At a French language immersion summer camp, some of the other kids discovered that francs would work like quarters in most vending machines. At the time the exchange was five francs to one US dollar.

Lincolntf said...

I know half a dozen family restaurants/bars where you can get a penny stamped into some sort of shamrock, smiley-face, whatever, so the defacement/altering charge seems particularly weak.
Still, turning pennies into dimes is a no-no, wherever you're from.

Anonymous said...

"It seems odd that mutilating a penny is illegal ..."

Not when you're mutilating them to turn them into dimes. That's counterfeiting currency.

The larger issue is why is the President of the United States pardoning cocaine dealers.

Who gives a fuck about some penny-ante counterfeiter stealing Coca-Cola when Barack Obama is freeing coke dealers?

David said...

Other Obama achievements this very week:

Failure to check weather report before "secret" visit to Afganistan, thus again dissing the Afgan President.

Pointless, fake Federal "pay freeze."

Improving American standing in the world results in World Cup award to Quatar.

Attorney General Holder overseas failing to secure World Cup while human mushroom Julian Assange plasters American secrets on the web.

Split in his hand picked deficit commission illuminates fact that Obama himself has no deficit plan.

And the cherry on the sundae: 9.8% unemployment.

Another week in the life of Barack Obama.

Paul Brinkley said...

Call me new, but I can't think of a way to flatten and shave the rim off of a penny that costs more than 9 cents per penny...

Rialby said...
This comment has been removed by the author.
Ambrose said...

At least he did not kill JFK. All other crimes in 1963 seem forgivable.

Rialby said...

That link sucked.

Point stands.

Fred4Pres said...

Okay, that should not be a crime, but why pardon him now? 1963? Talk about shutting the barn door after the cows all left. Seriously, nothing worth pardoning since then?

Penny said...

"Call me new, but I can't think of a way to flatten and shave the rim off of a penny that costs more than 9 cents per penny..."

Come again, Paul?

You are most certainly new to this Penny. And don't you know...it's ALWAYS about the hidden costs.

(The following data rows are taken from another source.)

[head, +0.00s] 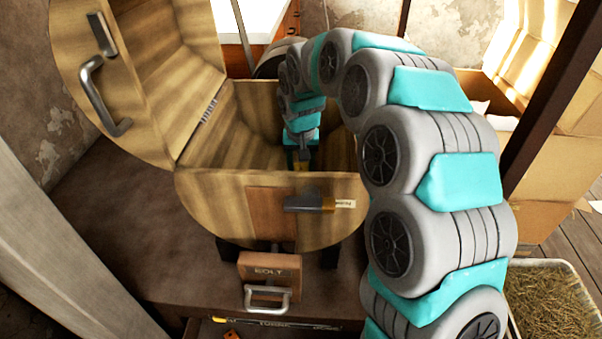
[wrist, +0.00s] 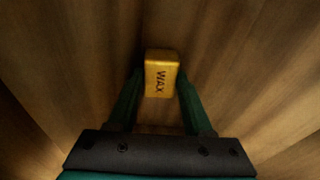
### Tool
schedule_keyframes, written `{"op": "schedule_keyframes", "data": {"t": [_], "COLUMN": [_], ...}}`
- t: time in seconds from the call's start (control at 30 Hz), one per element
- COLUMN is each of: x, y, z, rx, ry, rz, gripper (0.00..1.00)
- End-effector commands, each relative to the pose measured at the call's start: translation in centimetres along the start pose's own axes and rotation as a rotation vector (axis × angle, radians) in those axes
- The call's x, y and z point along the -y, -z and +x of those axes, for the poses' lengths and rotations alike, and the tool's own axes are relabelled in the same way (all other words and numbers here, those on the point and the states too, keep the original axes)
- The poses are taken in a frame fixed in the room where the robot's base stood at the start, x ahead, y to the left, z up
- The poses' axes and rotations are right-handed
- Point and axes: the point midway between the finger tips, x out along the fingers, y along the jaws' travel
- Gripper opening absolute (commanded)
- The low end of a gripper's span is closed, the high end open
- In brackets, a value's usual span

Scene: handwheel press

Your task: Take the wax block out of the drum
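The wooden drum (head: 210,215) lies on its side with its hinged lid (head: 95,60) swung up and open. My gripper (head: 302,162) reaches down into the drum. In the wrist view, the yellow block marked WAX (wrist: 161,75) lies between the two green fingertips of my gripper (wrist: 160,82), one on each side. The fingers are very close to its sides. I cannot tell whether they press on it. In the head view the block is mostly hidden by my gripper and arm.
The drum's front has a dark latch handle (head: 308,203). Below it is a box marked BOLT (head: 269,271) with a metal handle. My arm passes over the drum's right side. Cardboard boxes (head: 550,165) and a tray of straw (head: 550,300) stand at the right.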

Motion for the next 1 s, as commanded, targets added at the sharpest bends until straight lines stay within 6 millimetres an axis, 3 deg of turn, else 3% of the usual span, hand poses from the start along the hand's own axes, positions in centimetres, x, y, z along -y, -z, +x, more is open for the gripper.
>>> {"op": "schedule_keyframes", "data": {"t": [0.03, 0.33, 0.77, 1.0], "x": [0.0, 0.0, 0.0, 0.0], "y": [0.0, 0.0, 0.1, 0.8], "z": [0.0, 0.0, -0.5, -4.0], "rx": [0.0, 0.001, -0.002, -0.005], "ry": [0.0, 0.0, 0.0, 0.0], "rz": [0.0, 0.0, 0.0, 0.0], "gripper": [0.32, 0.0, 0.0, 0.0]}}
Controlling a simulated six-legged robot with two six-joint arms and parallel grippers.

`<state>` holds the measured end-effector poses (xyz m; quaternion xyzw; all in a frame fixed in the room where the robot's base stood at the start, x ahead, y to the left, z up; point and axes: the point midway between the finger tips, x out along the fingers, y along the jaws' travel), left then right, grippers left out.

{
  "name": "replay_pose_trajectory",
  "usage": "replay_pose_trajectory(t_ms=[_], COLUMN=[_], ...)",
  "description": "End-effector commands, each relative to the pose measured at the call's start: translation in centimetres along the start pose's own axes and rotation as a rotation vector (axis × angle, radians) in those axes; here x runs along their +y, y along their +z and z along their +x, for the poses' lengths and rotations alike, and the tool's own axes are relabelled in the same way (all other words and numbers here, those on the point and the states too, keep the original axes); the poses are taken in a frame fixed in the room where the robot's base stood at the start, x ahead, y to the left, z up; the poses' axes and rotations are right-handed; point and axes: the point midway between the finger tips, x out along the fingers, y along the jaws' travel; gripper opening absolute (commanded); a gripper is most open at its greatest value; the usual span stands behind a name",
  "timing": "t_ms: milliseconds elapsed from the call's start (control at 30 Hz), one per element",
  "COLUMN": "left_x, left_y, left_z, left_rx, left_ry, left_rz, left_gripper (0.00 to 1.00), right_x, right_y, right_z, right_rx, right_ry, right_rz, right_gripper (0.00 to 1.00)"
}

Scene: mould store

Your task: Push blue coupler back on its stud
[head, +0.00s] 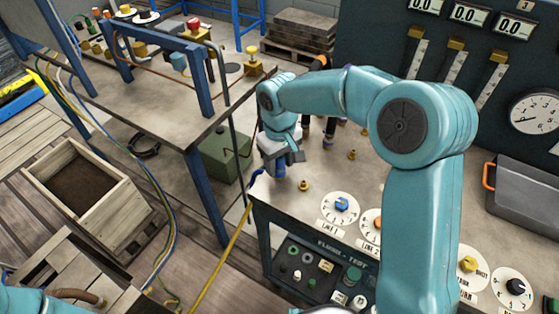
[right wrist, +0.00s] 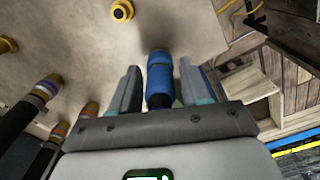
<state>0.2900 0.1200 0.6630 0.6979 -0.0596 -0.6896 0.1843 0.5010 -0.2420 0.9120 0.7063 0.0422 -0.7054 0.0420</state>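The blue coupler (head: 279,184) is below my right gripper (head: 281,158), near the left corner of the test bench (head: 335,185). In the right wrist view the blue coupler (right wrist: 160,78) lies between the two grey fingers of my right gripper (right wrist: 160,88), with a narrow gap showing on each side. The fingers look open around it. A bare brass stud (head: 304,186) stands on the bench just right of the coupler. Whether a stud is under the coupler's end is hidden. My left gripper is not in view; only part of my left arm shows at the lower left.
More brass studs (head: 351,155) and dark banded hoses (right wrist: 45,92) are behind the gripper. Dials (head: 340,208) line the bench front. A dark blue-framed table (head: 150,85) and a wooden crate (head: 85,190) stand left, with loose cables between.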

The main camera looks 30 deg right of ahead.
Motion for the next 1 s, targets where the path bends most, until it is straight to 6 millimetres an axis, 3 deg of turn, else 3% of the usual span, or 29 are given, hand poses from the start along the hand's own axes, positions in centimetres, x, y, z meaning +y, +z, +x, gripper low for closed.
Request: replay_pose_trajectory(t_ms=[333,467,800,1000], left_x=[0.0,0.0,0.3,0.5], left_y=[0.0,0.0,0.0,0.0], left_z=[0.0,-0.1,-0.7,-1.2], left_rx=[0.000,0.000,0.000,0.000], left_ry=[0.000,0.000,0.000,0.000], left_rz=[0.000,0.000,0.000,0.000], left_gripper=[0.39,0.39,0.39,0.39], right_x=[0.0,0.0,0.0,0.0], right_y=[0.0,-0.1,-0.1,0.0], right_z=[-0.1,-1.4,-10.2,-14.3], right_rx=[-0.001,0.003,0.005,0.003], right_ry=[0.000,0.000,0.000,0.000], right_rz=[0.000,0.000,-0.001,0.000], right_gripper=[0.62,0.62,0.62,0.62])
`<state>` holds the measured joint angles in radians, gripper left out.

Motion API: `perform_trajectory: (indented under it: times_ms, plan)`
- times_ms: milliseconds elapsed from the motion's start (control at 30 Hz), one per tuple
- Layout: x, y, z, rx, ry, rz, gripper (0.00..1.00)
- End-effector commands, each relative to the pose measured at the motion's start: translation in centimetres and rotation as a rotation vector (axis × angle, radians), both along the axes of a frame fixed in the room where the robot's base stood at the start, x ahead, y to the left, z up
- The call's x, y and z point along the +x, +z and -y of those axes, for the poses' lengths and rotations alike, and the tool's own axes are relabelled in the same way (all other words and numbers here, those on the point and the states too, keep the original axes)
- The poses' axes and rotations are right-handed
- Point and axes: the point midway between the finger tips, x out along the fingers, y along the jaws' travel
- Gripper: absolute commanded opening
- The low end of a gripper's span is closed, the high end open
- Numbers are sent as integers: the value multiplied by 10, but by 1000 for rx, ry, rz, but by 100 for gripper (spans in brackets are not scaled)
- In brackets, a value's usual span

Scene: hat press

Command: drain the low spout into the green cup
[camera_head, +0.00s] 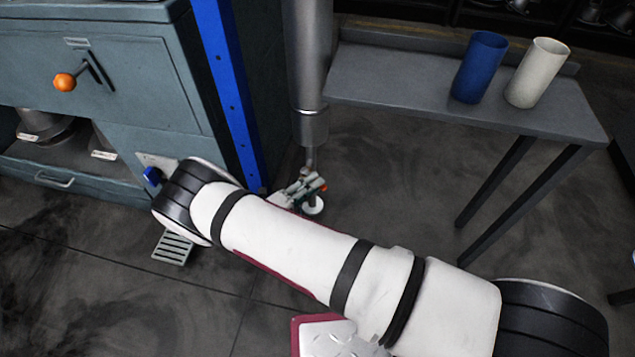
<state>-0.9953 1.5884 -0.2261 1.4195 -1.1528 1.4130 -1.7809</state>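I do not see a green cup; it may be hidden behind my arm. A small blue knob (152,177) sits on a pale plate low on the front of the grey-green cabinet, just left of my arm's black joint. I cannot make out a spout mouth there. A slatted drip grate (173,247) lies below it near the floor, partly covered by my arm. My white arm crosses the view from lower right to that joint. My gripper does not show clearly, and I cannot tell what it holds.
A blue cup (479,67) and a cream cup (537,73) stand upright on a grey side table (400,90). An orange-knobbed lever (65,82) juts from the cabinet (150,80). A blue post (225,80) and metal column (309,60) stand beyond my arm.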

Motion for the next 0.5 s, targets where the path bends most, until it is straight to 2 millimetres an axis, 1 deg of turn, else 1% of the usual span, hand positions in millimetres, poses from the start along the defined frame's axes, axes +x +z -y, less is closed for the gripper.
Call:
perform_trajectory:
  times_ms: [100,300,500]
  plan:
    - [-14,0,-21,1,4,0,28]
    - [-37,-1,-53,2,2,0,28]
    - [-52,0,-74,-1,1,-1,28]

Pleased to meet your acquaintance, by the way.

LakeLevel said...

Back when I was thirteen years old, this guy I know would pound pennies on pavement with a rock until they were the size of a quarter. They worked great in pinball machines. How could you ever get caught? The guy who owned the pinball machine emptied the coin box and stuck around to see who was putting slugs into his machine. Open the coin box and only a slug was in there. Damn.

Sigivald said...

Legal: It's not illegal to mutilate a penny.

It's illegal to alter them fraudulently (ie to impersonate a rare coin).

It's also illegal to "mutilate" paper money with "intent to render [it] ... unfit to be reissued" (18 USC 333).

Methadras said...

Cocaine is a hell of a drug. Erkle, the over-privileged oreo should know.